— begin Provided entries —

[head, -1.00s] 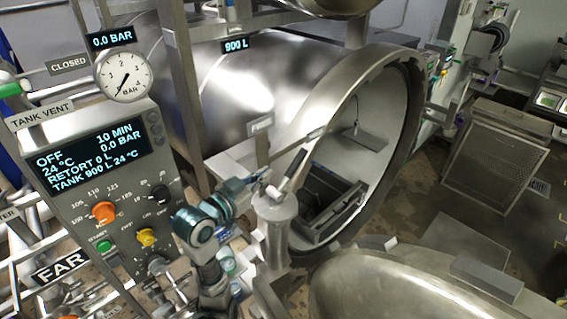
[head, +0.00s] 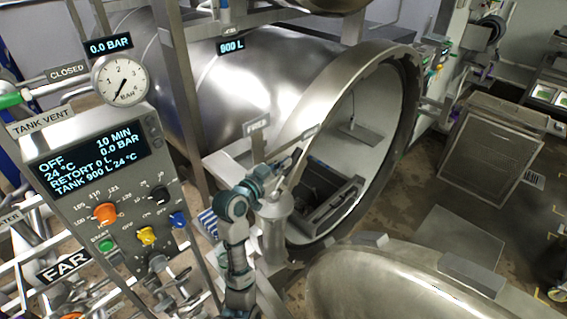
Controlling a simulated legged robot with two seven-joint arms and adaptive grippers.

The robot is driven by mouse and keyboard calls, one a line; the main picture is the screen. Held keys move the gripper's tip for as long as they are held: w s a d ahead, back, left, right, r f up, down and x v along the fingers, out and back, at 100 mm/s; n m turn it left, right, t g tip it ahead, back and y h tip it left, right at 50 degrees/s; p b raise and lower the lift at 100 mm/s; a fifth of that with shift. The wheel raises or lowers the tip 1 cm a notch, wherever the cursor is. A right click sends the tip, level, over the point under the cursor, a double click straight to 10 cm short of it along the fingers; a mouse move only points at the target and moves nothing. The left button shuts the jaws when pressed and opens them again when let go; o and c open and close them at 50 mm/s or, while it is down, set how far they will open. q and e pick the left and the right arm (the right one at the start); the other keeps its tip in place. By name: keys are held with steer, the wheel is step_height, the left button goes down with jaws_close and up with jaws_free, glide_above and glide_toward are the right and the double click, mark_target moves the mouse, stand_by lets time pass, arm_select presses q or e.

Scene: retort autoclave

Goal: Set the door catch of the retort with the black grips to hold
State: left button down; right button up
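The open retort (head: 318,110) lies on its side with its round mouth facing right, and its domed door (head: 400,285) is swung out at the lower right. A short metal post (head: 274,225) stands at the near edge of the mouth. A lever (head: 294,172) slants up from its top; I take it for the door catch. My left gripper (head: 281,170) is at this lever, over the post top, and hides part of it. Its fingers are small and dark here, so I cannot tell whether they are open or touching. My right gripper is out of view.
A control panel (head: 97,160) with knobs and a gauge (head: 121,80) stands at the left, close to my left arm. A dark basket (head: 335,205) sits inside the retort. A frame upright (head: 181,100) rises behind the panel. Floor shows at the right.

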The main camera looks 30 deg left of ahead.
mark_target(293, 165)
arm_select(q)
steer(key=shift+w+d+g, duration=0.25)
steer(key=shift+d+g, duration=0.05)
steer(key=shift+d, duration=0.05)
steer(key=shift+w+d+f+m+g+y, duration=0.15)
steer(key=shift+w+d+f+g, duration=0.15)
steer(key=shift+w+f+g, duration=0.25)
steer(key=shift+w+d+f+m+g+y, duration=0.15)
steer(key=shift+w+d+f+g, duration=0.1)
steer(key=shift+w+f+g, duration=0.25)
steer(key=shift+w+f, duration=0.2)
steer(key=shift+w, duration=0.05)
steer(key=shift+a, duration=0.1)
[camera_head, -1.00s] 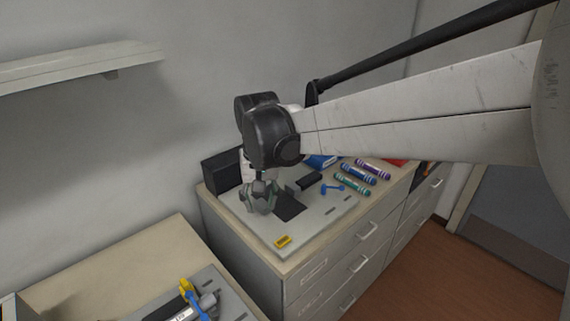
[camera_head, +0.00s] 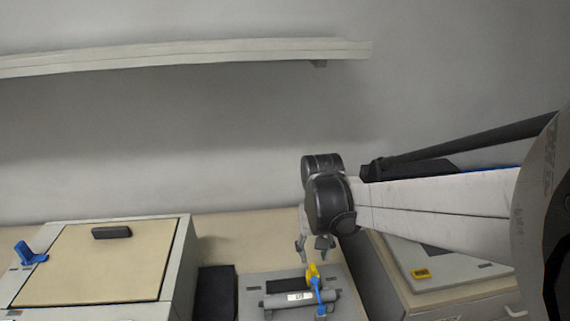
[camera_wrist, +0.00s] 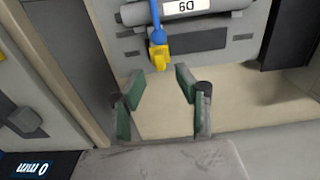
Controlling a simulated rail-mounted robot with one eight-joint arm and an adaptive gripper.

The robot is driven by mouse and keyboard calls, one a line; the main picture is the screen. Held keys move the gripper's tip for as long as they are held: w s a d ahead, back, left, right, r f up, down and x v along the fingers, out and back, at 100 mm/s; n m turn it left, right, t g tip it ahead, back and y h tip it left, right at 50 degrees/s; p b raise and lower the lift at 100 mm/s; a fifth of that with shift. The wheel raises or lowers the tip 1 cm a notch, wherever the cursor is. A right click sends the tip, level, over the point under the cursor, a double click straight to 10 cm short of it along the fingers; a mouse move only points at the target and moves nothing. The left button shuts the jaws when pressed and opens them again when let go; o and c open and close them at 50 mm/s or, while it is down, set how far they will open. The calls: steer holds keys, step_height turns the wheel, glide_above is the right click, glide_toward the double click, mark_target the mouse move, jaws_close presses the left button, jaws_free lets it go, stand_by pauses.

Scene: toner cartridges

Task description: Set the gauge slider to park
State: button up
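I cannot tell for sure which part is the gauge slider. A blue lever (camera_head: 318,291) with a yellow tip (camera_head: 313,272) crosses a grey cylinder (camera_head: 330,296) with a white label, on a grey plate (camera_head: 252,282). In the wrist view the lever (camera_wrist: 156,32) and yellow tip (camera_wrist: 160,60) are at the top middle. My gripper (camera_head: 314,248) hangs above and behind the lever in the head view. In the wrist view my gripper (camera_wrist: 160,82) is open and empty, its fingertips either side of the yellow tip's line and short of it.
At left stands a box (camera_head: 100,262) with a black handle and blue lever. A dark block (camera_head: 216,293) sits beside the plate. The right cabinet (camera_head: 460,294) carries a plate with a yellow piece (camera_head: 420,273).

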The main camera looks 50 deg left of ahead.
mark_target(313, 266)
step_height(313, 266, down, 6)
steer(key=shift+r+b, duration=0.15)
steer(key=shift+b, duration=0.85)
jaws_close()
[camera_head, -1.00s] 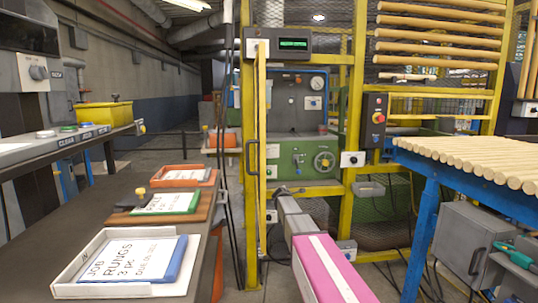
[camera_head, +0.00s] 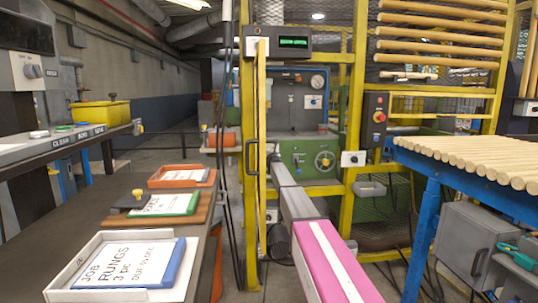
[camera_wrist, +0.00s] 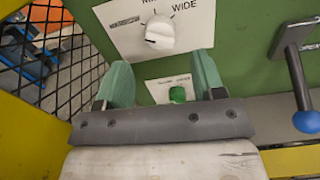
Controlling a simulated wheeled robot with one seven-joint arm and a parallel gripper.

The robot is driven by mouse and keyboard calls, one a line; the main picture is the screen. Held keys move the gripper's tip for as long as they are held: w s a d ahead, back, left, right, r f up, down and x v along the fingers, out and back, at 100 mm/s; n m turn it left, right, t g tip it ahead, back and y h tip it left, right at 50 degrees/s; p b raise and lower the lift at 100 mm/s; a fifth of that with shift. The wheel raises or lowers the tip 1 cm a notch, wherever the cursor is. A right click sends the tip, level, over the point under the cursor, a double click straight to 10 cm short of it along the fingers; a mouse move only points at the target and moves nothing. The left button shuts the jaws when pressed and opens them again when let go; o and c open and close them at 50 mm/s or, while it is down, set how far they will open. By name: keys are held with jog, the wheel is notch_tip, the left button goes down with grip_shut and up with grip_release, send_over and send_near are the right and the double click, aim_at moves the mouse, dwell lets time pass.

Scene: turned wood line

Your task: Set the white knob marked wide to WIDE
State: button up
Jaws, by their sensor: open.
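The white knob (camera_wrist: 160,32) sits on a white plate on a green panel, at the top of the wrist view. The word WIDE stands to the right of the knob, and a cut-off label starting MI is above it. The mark on the left is too small to read. My gripper (camera_wrist: 163,80) has two green fingers, spread apart and empty, just below the knob in the picture. In the head view, my arm reaches to the green panel (camera_head: 303,173), and the gripper is not clearly visible there.
A green knob (camera_wrist: 177,95) on a second plate shows between my fingers. A lever with a blue ball (camera_wrist: 307,121) stands at the right. Black mesh (camera_wrist: 60,50) and a yellow post (camera_wrist: 25,140) are close on the left.

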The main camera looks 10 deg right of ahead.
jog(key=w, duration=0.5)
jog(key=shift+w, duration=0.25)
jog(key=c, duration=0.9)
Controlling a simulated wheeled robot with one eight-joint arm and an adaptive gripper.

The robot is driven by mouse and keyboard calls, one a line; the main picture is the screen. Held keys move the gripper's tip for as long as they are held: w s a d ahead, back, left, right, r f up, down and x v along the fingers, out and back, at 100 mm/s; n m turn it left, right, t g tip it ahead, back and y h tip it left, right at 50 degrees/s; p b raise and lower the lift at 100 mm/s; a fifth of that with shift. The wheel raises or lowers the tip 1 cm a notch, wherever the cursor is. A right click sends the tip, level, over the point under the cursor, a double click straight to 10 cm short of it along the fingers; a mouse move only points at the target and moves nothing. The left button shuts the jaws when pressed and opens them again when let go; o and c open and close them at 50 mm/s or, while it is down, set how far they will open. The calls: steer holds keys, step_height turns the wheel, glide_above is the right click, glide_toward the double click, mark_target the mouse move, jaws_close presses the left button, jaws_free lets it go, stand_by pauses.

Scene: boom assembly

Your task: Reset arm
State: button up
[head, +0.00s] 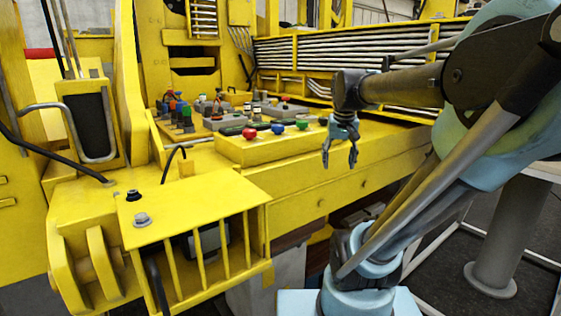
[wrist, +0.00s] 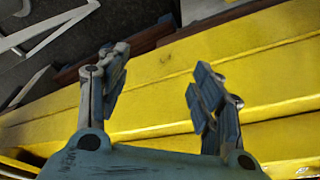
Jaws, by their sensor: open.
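My gripper (head: 340,154) hangs at the end of my arm in the head view, fingers pointing down. It is in front of the yellow machine's ledge, to the right of a row of colored knobs. In the wrist view my gripper (wrist: 160,90) has its two blue fingers spread apart with nothing between them. Behind the fingers lies the yellow ledge (wrist: 270,60). The gripper appears apart from the ledge, though the exact distance is unclear.
A yellow control box (head: 262,150) carries red, blue and green knobs. More levers (head: 180,112) stand behind it at the left. A yellow slatted guard (head: 215,245) juts out at the front left. Grey hoses (head: 350,50) run along the back. A white frame (head: 480,235) stands on the floor at right.

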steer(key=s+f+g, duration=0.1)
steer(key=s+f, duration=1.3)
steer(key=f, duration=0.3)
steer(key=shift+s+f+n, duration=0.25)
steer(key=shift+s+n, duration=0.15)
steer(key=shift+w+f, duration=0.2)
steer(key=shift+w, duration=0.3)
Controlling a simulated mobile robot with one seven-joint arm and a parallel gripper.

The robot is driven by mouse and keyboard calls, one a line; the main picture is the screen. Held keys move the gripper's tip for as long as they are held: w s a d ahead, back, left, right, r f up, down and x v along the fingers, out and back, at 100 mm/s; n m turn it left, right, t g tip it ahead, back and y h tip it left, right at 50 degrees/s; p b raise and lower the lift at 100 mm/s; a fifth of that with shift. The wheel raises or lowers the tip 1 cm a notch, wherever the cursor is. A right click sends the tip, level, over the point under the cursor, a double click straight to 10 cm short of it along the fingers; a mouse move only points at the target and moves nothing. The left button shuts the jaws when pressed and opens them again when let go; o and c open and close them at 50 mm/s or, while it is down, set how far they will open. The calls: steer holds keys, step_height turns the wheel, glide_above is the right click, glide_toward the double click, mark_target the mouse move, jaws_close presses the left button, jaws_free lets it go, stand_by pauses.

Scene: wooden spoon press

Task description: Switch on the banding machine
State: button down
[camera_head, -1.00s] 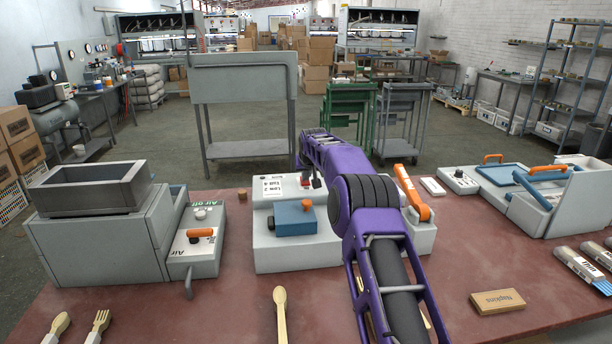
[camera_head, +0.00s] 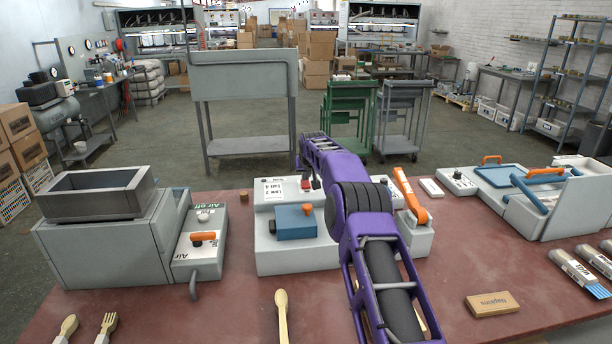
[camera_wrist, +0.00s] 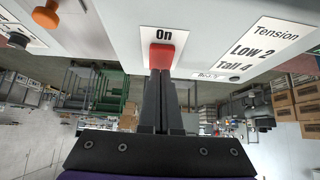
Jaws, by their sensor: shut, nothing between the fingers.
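The banding machine (camera_head: 350,250) is the grey unit at the middle of the table, with a blue block (camera_head: 296,222) and an orange lever (camera_head: 411,194). Its label reads "Low 2 Tall 4" (camera_head: 273,190). In the wrist view, a red switch (camera_wrist: 162,57) sits below the word "On", beside the "Tension" label (camera_wrist: 262,40). My gripper (camera_wrist: 160,73) is shut and empty. Its fingertips are right at the lower edge of the red switch and appear to touch it. In the head view my gripper (camera_head: 314,181) is small and partly hidden by my purple arm.
A grey machine with an "Air off" panel (camera_head: 200,250) stands to the left. Another grey machine with a blue-framed tray (camera_head: 505,175) stands to the right.

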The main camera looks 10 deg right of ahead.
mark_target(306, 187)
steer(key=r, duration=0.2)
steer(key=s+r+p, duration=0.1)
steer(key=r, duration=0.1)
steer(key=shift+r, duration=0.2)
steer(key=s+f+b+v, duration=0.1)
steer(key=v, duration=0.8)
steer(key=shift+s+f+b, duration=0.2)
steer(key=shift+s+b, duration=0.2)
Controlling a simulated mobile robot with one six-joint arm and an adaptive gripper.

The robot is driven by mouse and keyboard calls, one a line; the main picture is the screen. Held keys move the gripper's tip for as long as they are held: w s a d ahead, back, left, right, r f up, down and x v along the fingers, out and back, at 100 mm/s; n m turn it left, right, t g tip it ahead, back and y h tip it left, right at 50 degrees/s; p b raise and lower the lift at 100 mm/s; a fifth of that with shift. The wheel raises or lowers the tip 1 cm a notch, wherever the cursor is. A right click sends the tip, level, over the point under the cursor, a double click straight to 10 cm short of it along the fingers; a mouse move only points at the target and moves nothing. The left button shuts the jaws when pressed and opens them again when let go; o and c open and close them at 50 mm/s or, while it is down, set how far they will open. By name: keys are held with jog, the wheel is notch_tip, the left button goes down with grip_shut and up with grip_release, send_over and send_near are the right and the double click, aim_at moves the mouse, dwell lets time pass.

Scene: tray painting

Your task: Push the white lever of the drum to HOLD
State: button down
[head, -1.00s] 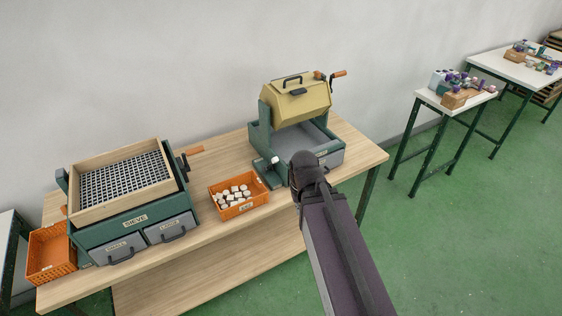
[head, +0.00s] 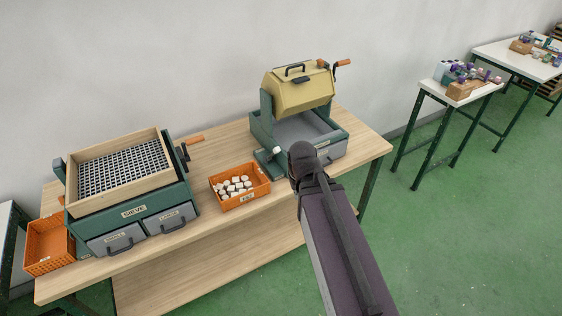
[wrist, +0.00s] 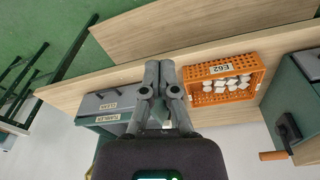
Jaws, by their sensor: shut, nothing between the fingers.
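The drum (head: 298,90) is a tan, faceted barrel on a green stand (head: 338,145) at the right end of the bench. A white knob (head: 276,151), which looks like the lever's end, shows low at the stand's front left, just left of my arm in the head view. No HOLD mark is readable. My gripper (wrist: 159,66) is shut and empty in the wrist view, above the bench front between the TUMBLER unit (wrist: 97,118) and the orange crate. In the head view my arm hides its fingertips.
The orange crate (head: 243,200) of white pieces stands left of the drum and close to my gripper's right in the wrist view (wrist: 222,98). The sieve unit (head: 130,212) and another orange crate (head: 48,247) are farther left. Bare bench (head: 215,150) lies behind the crate.

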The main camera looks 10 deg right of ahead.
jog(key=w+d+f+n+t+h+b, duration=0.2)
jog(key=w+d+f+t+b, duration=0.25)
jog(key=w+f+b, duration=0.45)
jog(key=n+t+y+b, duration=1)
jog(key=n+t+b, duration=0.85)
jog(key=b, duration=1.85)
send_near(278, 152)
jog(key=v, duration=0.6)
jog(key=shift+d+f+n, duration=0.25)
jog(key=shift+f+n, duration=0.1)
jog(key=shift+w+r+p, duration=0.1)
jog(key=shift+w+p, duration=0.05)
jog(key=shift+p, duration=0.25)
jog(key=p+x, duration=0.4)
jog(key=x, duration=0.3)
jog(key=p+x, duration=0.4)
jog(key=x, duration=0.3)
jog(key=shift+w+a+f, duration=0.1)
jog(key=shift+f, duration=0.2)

— end Provided entries —

Begin at the first line of the material and copy each line exactly through the one containing "Controlling a simulated legged". Omit pictures.

→ **Task output**
[head, -1.00s] 
[head, +0.00s] 
Controlling a simulated legged robot with two seven-joint arms and adaptive grippers.

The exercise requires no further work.